**WRITTEN INSTRUCTION**:
Pictures aside, repeat every entry exactly.

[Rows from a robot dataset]
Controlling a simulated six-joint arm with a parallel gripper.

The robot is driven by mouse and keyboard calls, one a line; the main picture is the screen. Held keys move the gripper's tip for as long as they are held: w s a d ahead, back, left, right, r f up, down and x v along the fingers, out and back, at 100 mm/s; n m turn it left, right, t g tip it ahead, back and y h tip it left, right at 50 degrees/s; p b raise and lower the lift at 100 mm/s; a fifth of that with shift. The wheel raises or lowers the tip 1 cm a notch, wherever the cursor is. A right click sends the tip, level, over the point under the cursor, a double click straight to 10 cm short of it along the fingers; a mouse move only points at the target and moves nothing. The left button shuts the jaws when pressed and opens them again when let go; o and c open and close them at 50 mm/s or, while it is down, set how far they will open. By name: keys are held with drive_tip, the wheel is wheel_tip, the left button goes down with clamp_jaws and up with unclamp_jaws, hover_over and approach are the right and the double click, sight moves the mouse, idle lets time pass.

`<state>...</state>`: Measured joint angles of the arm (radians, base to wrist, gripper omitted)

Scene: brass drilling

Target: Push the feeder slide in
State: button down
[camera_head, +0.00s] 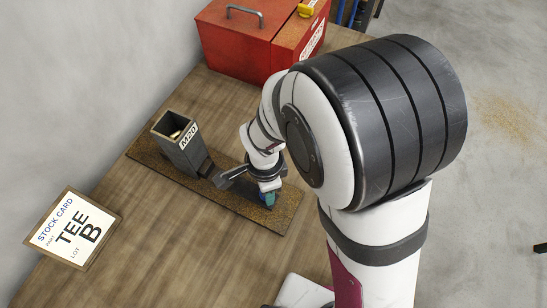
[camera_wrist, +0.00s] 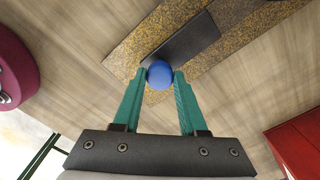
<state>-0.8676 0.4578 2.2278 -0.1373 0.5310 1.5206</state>
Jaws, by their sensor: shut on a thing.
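The feeder is a grey box-shaped hopper marked M20 (camera_head: 182,145), upright on a speckled brown base strip (camera_head: 149,153). A brass-coloured piece shows in its open top. The dark flat feeder slide (camera_wrist: 192,40) lies along the strip in the wrist view, with a round blue knob (camera_wrist: 160,73) at its near end. My gripper (camera_head: 267,200) is low over the strip, to the right of the hopper. In the wrist view its green fingers (camera_wrist: 160,78) are closed on the blue knob, one on each side. My arm partly hides the slide in the head view.
A red toolbox (camera_head: 240,40) stands at the back of the wooden table (camera_head: 130,215). A stock card reading TEE B (camera_head: 73,229) lies at the left. The table in front of the strip is mostly clear.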

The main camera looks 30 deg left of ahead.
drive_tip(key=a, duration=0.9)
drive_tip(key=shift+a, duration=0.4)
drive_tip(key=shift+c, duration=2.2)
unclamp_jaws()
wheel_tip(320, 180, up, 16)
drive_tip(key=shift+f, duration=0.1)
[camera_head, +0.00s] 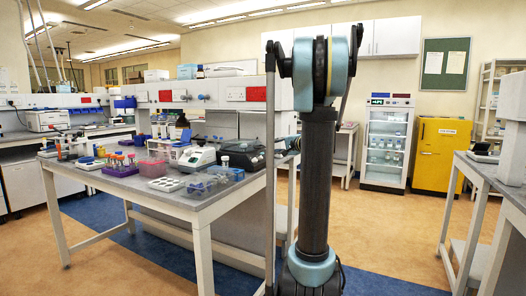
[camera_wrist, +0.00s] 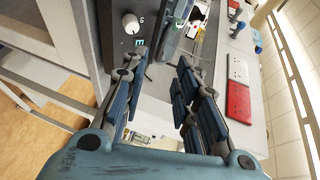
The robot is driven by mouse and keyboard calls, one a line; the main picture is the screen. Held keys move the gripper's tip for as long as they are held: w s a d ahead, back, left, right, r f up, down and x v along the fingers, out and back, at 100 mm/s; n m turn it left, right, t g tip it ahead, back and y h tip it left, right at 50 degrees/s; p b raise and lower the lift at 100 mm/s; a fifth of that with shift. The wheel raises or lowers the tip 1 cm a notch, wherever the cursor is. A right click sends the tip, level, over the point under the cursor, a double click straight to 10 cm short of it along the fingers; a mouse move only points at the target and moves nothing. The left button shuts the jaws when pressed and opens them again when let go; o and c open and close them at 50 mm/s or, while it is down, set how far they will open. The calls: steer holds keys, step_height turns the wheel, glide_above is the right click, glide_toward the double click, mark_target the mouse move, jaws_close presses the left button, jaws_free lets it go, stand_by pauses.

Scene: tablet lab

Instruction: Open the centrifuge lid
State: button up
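A low dark machine (camera_head: 243,152) stands at the right end of the table, partly hidden by my arm; it may be the centrifuge, and its lid looks down. In the wrist view, which is turned sideways, a dark housing (camera_wrist: 118,45) with a white knob and a small green display lies beyond the left finger. I cannot tell for sure that it is the same machine. My gripper (camera_wrist: 158,78) is open, with nothing between its fingers. It is apart from the dark housing. In the head view it is mostly hidden behind my arm.
The table (camera_head: 205,203) also carries a white instrument (camera_head: 197,157), a pink box (camera_head: 152,168), purple tube racks and a white plate with wells (camera_head: 166,184). A shelf with a red panel (camera_head: 257,94) runs behind it. The floor in front is clear.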

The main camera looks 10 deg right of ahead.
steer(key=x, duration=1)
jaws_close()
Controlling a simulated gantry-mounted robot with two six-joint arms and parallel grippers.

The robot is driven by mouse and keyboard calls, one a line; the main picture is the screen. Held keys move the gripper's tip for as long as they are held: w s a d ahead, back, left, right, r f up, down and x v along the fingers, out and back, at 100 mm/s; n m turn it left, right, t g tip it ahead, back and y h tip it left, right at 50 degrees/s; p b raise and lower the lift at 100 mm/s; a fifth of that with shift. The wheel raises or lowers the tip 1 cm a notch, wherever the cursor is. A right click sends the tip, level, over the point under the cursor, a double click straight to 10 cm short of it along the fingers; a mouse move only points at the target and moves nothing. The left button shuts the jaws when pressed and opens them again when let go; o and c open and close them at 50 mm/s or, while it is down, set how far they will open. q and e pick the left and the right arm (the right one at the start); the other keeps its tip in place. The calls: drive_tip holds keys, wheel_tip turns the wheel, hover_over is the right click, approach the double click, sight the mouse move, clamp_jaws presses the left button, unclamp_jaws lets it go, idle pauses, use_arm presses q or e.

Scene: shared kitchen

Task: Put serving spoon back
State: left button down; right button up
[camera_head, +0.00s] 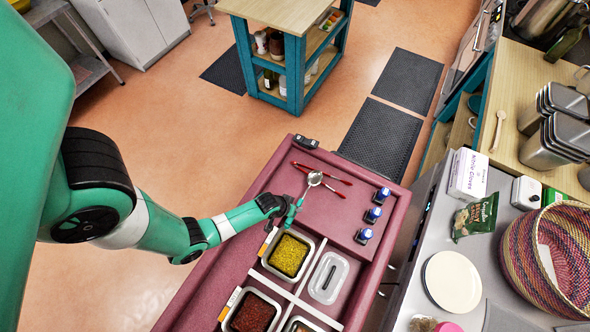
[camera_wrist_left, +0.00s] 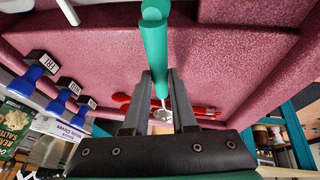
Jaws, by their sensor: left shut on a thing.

**RESPONSE TO THE EXERCISE**:
Controlling a simulated six-joint arm with a parallel gripper.

The robot is driven by mouse and keyboard calls, one a line; the main picture is the screen. Held keys move the gripper's tip for as long as they are held: w s a d ahead, back, left, right, r f up, down and x v along the fingers, out and back, at 100 mm/s; n m turn it left, right, t g tip it ahead, back and y h tip it left, right at 50 degrees/s; p b raise and lower the lift at 100 mm/s; a fifth of that with shift. The wheel raises or lowers the tip 1 cm a notch, wherever the cursor is. A right click sends the tip, level, over the point under the cursor, a double click straight to 10 cm short of it along the fingers; a mouse move only points at the target and moves nothing. The left button shuts the jaws when pressed and opens them again when let go; o and c open and close them at 50 mm/s or, while it is down, set how far they will open. By name: keys are held with drive_tip, the wheel is wheel_tip, the left button goes down with clamp_jaws and up with unclamp_jaws, hover_over and approach are the right and the double click, sight moves the mouse, idle lets time pass.

`<state>...</state>`: Measured joint angles of the arm (radians, base to wrist, gripper omitted)

Scene: brass drilling

Target: Push the feeder slide in
State: button down
[camera_head, +0.00s] 
[camera_wrist, +0.00s] 
<state>-0.8676 0.4578 2.2278 -0.1373 0.5310 1.5206</state>
Jaws, by their sensor: shut on a thing.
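The feeder is a grey box-shaped hopper marked M20 (camera_head: 182,145), upright on a speckled brown base strip (camera_head: 149,153). A brass-coloured piece shows in its open top. The dark flat feeder slide (camera_wrist: 192,40) lies along the strip in the wrist view, with a round blue knob (camera_wrist: 160,73) at its near end. My gripper (camera_head: 267,200) is low over the strip, to the right of the hopper. In the wrist view its green fingers (camera_wrist: 160,78) are closed on the blue knob, one on each side. My arm partly hides the slide in the head view.
A red toolbox (camera_head: 240,40) stands at the back of the wooden table (camera_head: 130,215). A stock card reading TEE B (camera_head: 73,229) lies at the left. The table in front of the strip is mostly clear.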

The main camera looks 30 deg left of ahead.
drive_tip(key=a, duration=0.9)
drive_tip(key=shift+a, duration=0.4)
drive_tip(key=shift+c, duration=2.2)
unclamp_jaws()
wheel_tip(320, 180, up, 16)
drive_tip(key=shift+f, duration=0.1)
[camera_head, +0.00s] 
[camera_wrist, +0.00s] 
The robot is driven by mouse and keyboard calls, one a line; the main picture is the screen. Held keys move the gripper's tip for as long as they are held: w s a d ahead, back, left, right, r f up, down and x v along the fingers, out and back, at 100 mm/s; n m turn it left, right, t g tip it ahead, back and y h tip it left, right at 50 degrees/s; p b raise and lower the lift at 100 mm/s; a fifth of that with shift. The wheel raises or lowers the tip 1 cm a notch, wherever the cursor is. A right click sends the tip, level, over the point under the cursor, a double click straight to 10 cm short of it along the fingers; a mouse move only points at the target and moves nothing. The left button shuts the jaws when pressed and opens them again when let go; o and c open and close them at 50 mm/s or, while it is down, set how far they will open. The calls: steer holds keys, step_height turns the wheel, glide_above is the right click, glide_toward the double click, mark_target the mouse move, jaws_close presses the left button, jaws_free lets it go, stand_by pauses.

Scene: tablet lab

Instruction: Open the centrifuge lid
State: button up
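A low dark machine (camera_head: 243,152) stands at the right end of the table, partly hidden by my arm; it may be the centrifuge, and its lid looks down. In the wrist view, which is turned sideways, a dark housing (camera_wrist: 118,45) with a white knob and a small green display lies beyond the left finger. I cannot tell for sure that it is the same machine. My gripper (camera_wrist: 158,78) is open, with nothing between its fingers. It is apart from the dark housing. In the head view it is mostly hidden behind my arm.
The table (camera_head: 205,203) also carries a white instrument (camera_head: 197,157), a pink box (camera_head: 152,168), purple tube racks and a white plate with wells (camera_head: 166,184). A shelf with a red panel (camera_head: 257,94) runs behind it. The floor in front is clear.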

The main camera looks 10 deg right of ahead.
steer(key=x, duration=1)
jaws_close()
Controlling a simulated gantry-mounted robot with two six-joint arms and parallel grippers.

The robot is driven by mouse and keyboard calls, one a line; the main picture is the screen. Held keys move the gripper's tip for as long as they are held: w s a d ahead, back, left, right, r f up, down and x v along the fingers, out and back, at 100 mm/s; n m turn it left, right, t g tip it ahead, back and y h tip it left, right at 50 degrees/s; p b raise and lower the lift at 100 mm/s; a fifth of that with shift. The wheel raises or lowers the tip 1 cm a notch, wherever the cursor is. A right click sends the tip, level, over the point under the cursor, a double click straight to 10 cm short of it along the fingers; a mouse move only points at the target and moves nothing. The left button shuts the jaws when pressed and opens them again when let go; o and c open and close them at 50 mm/s or, while it is down, set how far they will open. q and e pick the left and the right arm (the right one at the start); the other keeps its tip in place. The calls: drive_tip holds keys, wheel_tip turns the wheel, hover_over is the right click, approach the double click, sight the mouse move, clamp_jaws presses the left button, unclamp_jaws lets it go, idle pauses, use_arm presses q or e.

Scene: shared kitchen

Task: Put serving spoon back
State: left button down; right button up
[camera_head, +0.00s] 
[camera_wrist_left, +0.00s] 
Jaws, by their sensor: left shut on a thing.

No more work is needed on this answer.